Jul 10, 2013

Why Attempt a 380 Minute Solo Improv?




So I have decided to attempt a solo improvisation lasting 380 minutes, or nearly 6 and a half hours.

What possibly could have induced this insane idea in me?

A few things, actually...

It can, in theory, be done.

First, I performed 13 hours of improv as part of my friend Jeff Swearingen's attempt to raise money for Orphan Outreach. His event was called Whole Lotta Improv and was billed as a single-story 48 hour longform improv set. The press was told it was an attempt to break the Guinness Book of World Record for longest improv, but that was just a marketing point, since this sort of thing has been done before (see below). Besides, due to venue rental troubles, the event only lasted 30 hours, not 48. I performed 7 hours one night and six the next evening. There was a kind of rotating ensemble of many improvisers who subbed in and out. Many times the audience was non-existent and I doubt a great deal of funds were raised. I had fun, but also had mixed feelings about the event. The improv was extremely repetitive in places, but it showed me that a long story could be improvised at great length. 



The good folks that are part of the improv community in Austin kind of regularly do really long improv shows. The Well-Hung Jury (later to become the Available Cupholders) tried to break the Guinness Book World Record for longest  continual single-narrative longform improv years ago (27 hours, in 2000). Just recently, the Hideout sponsored the 44 Hour Improv Marathon. And even though, technically it was 44 one-hour shows back-to-back, the feat was still impressive since eight improvisers performed the whole thing the whole time.

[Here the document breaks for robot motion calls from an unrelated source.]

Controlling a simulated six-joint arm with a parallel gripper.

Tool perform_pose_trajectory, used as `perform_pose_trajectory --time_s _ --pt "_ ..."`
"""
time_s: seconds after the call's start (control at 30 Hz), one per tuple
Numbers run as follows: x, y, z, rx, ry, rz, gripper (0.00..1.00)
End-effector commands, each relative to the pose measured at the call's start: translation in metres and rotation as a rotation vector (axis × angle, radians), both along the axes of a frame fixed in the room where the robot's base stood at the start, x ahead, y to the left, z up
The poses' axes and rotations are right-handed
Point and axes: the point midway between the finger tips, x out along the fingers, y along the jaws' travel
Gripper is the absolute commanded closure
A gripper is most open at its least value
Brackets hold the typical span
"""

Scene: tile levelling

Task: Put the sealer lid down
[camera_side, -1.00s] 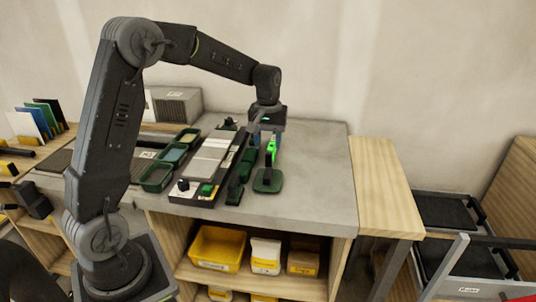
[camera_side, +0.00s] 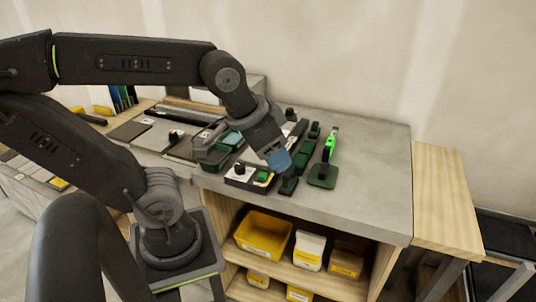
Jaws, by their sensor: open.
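My gripper (camera_side: 278,158) is at the end of the arm, tilted down over the grey worktop (camera_side: 375,190). A blue tip shows at its end. The gap between its fingers is hard to see from this angle. No lid is clearly seen in it. I cannot tell which object is the sealer lid.
A dark green flat tool (camera_side: 322,178) and an upright bright green tool (camera_side: 330,146) stand right of the gripper. The worktop's right side is clear. A yellow bin (camera_side: 264,232) and white box (camera_side: 309,250) sit on the shelf below. A wooden side panel (camera_side: 450,195) borders the right.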

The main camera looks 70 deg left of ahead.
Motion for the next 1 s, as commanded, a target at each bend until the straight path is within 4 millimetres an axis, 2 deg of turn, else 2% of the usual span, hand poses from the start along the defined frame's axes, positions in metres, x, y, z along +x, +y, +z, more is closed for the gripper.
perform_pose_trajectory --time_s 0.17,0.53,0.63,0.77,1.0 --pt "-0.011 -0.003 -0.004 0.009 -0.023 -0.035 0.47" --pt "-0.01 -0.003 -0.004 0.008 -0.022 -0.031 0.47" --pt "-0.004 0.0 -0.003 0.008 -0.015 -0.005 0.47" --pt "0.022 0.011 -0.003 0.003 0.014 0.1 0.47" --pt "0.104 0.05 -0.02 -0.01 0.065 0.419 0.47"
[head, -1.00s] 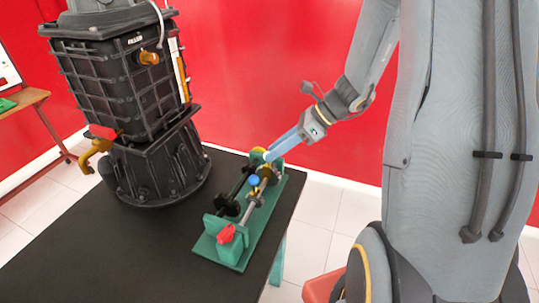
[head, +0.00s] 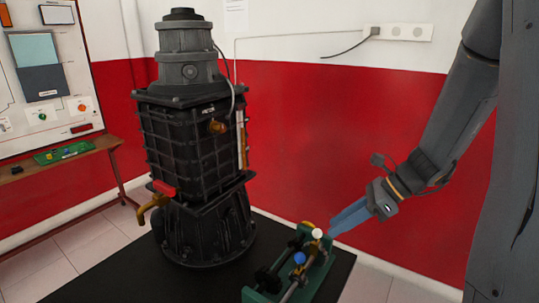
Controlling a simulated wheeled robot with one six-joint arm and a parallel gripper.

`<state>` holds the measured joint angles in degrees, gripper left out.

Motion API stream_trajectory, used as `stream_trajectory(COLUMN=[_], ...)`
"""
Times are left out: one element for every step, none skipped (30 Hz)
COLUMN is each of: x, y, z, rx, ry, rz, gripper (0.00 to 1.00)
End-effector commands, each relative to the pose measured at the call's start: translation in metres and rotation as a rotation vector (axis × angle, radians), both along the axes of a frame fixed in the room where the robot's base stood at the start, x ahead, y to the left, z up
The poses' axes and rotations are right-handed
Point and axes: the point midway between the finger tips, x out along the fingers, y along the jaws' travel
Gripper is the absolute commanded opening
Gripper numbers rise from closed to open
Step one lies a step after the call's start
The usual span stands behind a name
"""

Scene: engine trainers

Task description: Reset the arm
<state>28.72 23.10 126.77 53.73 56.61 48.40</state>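My arm (head: 443,130) comes in from the upper right in the head view and slopes down to the left. My gripper (head: 334,232) is at its end, with blue fingers pointing down-left at the far end of a green bench fixture (head: 325,271). The fingertips are close to a white knob (head: 317,233) on the fixture; I cannot tell whether they touch it. The fingers overlap from this side, so their opening is unclear. A blue knob (head: 299,258) sits nearer on the fixture. The fixture's near end is cut off by the frame.
A tall black machine (head: 192,150) with a brass valve (head: 150,208) and red handle stands left of the fixture on a black table (head: 110,278). A wall socket strip (head: 403,32) is behind. A wooden side table (head: 60,160) and a white panel (head: 45,75) are at left.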

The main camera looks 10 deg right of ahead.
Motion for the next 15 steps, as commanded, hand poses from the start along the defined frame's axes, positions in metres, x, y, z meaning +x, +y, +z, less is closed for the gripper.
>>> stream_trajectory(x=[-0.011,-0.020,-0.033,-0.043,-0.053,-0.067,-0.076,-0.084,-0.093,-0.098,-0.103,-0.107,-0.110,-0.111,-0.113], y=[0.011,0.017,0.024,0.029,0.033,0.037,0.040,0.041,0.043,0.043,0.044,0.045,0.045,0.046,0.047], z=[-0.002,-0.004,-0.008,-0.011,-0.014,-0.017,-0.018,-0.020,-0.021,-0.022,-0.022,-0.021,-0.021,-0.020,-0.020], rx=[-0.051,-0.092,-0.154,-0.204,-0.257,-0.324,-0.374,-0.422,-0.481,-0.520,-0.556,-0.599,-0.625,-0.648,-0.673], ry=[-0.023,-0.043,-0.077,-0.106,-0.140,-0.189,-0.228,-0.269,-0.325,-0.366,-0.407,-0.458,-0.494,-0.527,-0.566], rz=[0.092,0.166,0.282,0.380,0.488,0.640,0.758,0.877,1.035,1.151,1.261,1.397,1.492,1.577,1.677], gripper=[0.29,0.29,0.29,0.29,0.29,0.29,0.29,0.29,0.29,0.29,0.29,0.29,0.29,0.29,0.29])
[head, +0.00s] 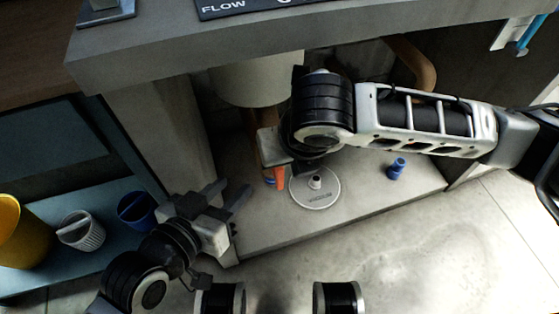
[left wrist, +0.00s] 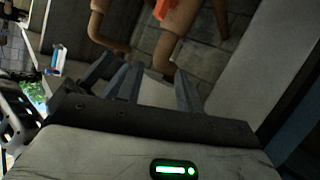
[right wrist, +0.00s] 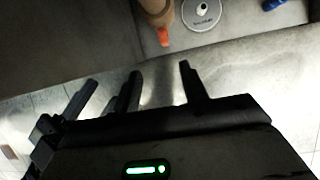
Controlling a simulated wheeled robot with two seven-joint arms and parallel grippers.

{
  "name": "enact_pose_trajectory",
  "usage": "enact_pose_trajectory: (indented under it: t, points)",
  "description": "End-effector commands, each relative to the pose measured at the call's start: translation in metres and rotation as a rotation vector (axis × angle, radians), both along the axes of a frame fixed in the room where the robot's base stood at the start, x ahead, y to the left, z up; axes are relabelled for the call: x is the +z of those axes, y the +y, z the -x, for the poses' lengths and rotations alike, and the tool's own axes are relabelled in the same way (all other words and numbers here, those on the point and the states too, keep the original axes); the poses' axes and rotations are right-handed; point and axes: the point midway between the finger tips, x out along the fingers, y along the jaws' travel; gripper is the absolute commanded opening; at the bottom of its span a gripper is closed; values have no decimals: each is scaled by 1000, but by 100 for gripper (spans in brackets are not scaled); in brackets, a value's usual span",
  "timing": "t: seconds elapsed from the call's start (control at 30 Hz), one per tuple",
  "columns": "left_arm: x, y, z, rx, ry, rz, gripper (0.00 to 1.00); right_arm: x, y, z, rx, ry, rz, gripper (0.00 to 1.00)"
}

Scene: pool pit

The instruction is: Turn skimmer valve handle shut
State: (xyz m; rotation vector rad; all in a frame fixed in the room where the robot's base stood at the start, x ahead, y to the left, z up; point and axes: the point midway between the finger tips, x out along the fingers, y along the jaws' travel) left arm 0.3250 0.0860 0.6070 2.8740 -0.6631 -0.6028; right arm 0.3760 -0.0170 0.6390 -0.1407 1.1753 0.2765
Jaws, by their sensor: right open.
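An orange handle (head: 280,175), seemingly the skimmer valve handle, is on a copper-coloured pipe (head: 265,125) under the counter. It also shows at the top of the right wrist view (right wrist: 163,36), and an orange part shows in the left wrist view (left wrist: 161,9). My left gripper (head: 228,192) is open and empty, left of the handle and apart from it. My right gripper (right wrist: 160,80) is open with nothing between its fingers; the handle lies beyond the fingertips. In the head view my right wrist hides most of that gripper and part of the pipe.
A white disc (head: 327,188) with a knob lies on the concrete ledge, right of the handle. A blue piece (head: 397,168) stands farther right. The counter (head: 180,50) overhangs above. A yellow container (head: 20,235), a white basket (head: 81,230) and a blue cup (head: 137,210) stand left.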

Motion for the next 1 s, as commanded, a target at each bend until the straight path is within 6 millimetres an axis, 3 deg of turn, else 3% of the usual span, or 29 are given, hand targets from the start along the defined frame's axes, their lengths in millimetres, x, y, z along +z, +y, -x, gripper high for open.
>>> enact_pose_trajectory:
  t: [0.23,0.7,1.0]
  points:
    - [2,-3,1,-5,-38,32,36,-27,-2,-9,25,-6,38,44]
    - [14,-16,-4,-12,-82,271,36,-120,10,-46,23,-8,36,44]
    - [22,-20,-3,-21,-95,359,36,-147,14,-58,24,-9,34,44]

Even including Swearingen's Whole Lotta Improv, Well Hung Jury's 27 hour feat and the Hideout's 44 Hour Marathon, I have never heard of anyone attempting a 6+ hour solo longform improv. If I can pull it off, I'll aim to make it a single continual narrative as well.

Also, I heard about Mike Daisey's 24 Hour monologue All The Hours In The Day just a short while after he did it. He performed it in a high school auditorium in Portland back in September 2011 at the TBA Festival. This was an amazing feat, even though he took a fifteen minute break every hour, sat at a desk the whole time and had prepared the whole thing beforehand. There's a good recounting of it HERE (with video). Here's my initial reactions to it HERE.

My main reason for wanting to attempt a 380 minute improv is because I am turning 38 years old in September. I have been in the theatre now for over 20 years, or half my life. As I get older I look around and wonder if I am where I wanted to be. I wonder where it is I wanted to be?

I have become hungry for some big thing to challenge me, to push me, to scare me. I have grown lazier and fatter and less capable of being astonished and I want to once again really feel... risk! Risk failure! Risk everything! Risk amazement! I want something to get behind and strive for. So, how about the impossible?!

Since doing a 45 minute set of Dribble Funk solo improv scares the crap out of me and pushes me to breathless physical and mental drain, a 380 minute set ought to dredge up whatever it is I'm made of. I will pit myself against myself, and then see what comes of it. Or totally fail in the attempt.

Either way, I'll be on stage, alone, for over 6 hours on Septmeber 1st, for the life of me, unwinding a made up story.